When you make essential
daily activities automatic, like answering email and moving forward on major
projects, you’re creating the equivalent of a waterslide for your time and
energy. By simply going with the flow, you know all of the must-do activities
will get done on time or early thus avoiding stress-inducing backlogs. This
then frees up more mental energy and space in your schedule for free-form
creative exploration or impromptu adventures without needing to put any boundaries
on yourself.
Here are four strategies
for reducing your number of daily decisions so you feel a greater sense of
control and can transcend from scrambling to keep up on the mundane to savoring
the sublime.
Strategy 1: Make
Processing Automatic
If you struggle with
keeping up on communications, rituals for processing email, voicemail, and
snail mail can do wonders. Putting this time into your calendar as a recurring
event takes the angst out of deciding when you will reply, allows you to
complete the task efficiently, and frees you from guilt surrounding a major
backlog.

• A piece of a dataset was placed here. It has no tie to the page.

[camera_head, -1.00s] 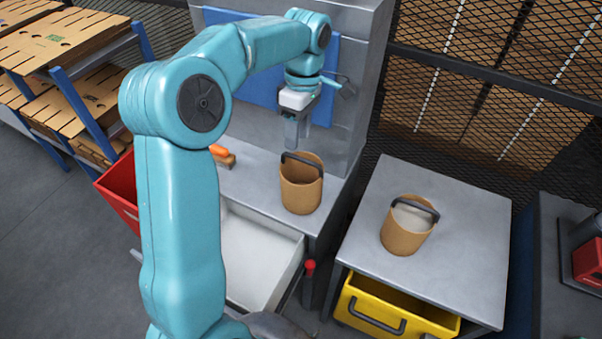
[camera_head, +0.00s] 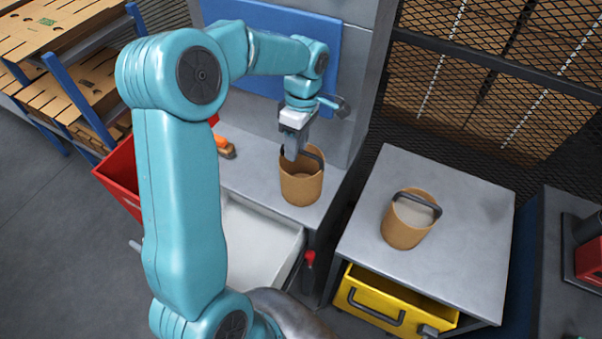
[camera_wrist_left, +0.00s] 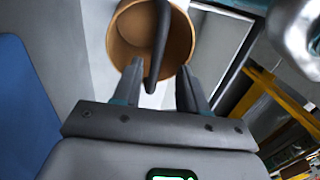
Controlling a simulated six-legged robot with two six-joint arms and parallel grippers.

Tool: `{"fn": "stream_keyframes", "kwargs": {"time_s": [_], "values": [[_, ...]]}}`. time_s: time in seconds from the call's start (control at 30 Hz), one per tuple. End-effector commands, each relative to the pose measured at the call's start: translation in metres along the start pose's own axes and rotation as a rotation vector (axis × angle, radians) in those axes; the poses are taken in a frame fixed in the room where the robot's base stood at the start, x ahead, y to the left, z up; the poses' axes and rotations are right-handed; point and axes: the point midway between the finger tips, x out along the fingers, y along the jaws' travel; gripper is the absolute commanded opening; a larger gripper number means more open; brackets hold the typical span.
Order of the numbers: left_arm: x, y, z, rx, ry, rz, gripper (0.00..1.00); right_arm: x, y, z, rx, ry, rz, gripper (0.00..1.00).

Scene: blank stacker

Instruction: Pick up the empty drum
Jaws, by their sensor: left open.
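The empty drum (camera_head: 300,190) is a tan open bucket with a dark arched handle, standing upright on the grey machine ledge in the head view. Its inside looks bare in the left wrist view (camera_wrist_left: 132,28). My left gripper (camera_head: 292,151) is open and pointing down at the drum's handle. In the left wrist view the dark handle (camera_wrist_left: 160,45) runs between the two spread fingers (camera_wrist_left: 158,78), with one finger on each side. I cannot tell whether either finger touches it. My right gripper is not in view.
A second tan drum (camera_head: 405,228) with pale grey contents stands on the metal table (camera_head: 465,245) at right. A yellow drawer (camera_head: 385,305) is under that table. An open white drawer (camera_head: 262,240) lies below the ledge. An orange-handled tool (camera_head: 225,147) lies left of the empty drum.

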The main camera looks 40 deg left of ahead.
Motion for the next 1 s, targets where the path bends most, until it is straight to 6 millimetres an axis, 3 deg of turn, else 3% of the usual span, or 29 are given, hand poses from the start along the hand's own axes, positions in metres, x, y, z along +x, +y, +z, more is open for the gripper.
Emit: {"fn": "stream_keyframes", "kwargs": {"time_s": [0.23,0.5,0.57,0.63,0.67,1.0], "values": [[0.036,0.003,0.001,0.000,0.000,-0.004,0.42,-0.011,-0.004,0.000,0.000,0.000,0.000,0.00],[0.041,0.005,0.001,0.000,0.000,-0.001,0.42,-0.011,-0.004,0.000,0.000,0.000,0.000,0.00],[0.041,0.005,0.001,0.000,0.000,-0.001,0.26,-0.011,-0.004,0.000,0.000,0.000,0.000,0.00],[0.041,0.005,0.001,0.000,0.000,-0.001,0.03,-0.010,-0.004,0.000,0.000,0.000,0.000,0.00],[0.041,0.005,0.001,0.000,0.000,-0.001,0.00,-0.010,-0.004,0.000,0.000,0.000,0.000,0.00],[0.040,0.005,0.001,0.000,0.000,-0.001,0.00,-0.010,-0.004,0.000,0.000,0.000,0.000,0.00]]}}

Here are examples of different types of processing routines that I’ve
seen work well depending on your relationship with processing:
- If you strongly dislike responding to communications:
- aim to make it the first thing that you do when you start your day. Go through a checklist of the key items that require responses, such as email, voicemail, and new files. Get them answered or turned into a to-do item to check off later in the day. Then give yourself permission to ignore everything but the most urgent communications until the next morning.
- If you find email and other sorts of communication tempting:
- you’ll need to
take a bit different approach. Instead of getting it all done at the
beginning of the day, you’ll want to limit yourself to a 5- to 10-minute
check in the morning. Then after lunch and before you leave work, block in
30- to 60-minute time slots to get messages answered. This ensures that
you go through new input systematically but that you don’t let it derail
your plans.
Strategy 2: Front-Load
Your Day & Week
To minimize stress, spend
less time worrying about planning exactly how long every activity will take you
to do and more time front-loading your calendar by putting your most important
activities with deadlines early in the day and early in the week. For example,
something due on Friday should start appearing in your schedule by Tuesday
afternoon. And your amount of planned to-do items should decrease from Monday
to Friday with ideally little-to-no new to-do items on Friday.
Front-loading gives you
the ability to stay on top of projects that take longer than expected without
getting stressed or working into the wee hours of the night. Since all of your
must-do’s are taken care of at least a few days in advance, you can easily move
would-like-to-do’s to the next day. Also if a cool opportunity arises, you can
make a spontaneous decision to take advantage of it because you don’t
constantly have the pressure of racing to meet a deadline.
Strategy 3: Set An End
Time
Although it may seem like
a smart move to tell yourself that you’ll just keep working until you get
everything done, not setting a time to stop working leads to inefficiency. When
you assume that you’ll work late, you reduce your incentive to begin the most
important—and often most difficult—tasks. Also, you don’t force yourself to
make the hard choices that being conscious of your time budget would require.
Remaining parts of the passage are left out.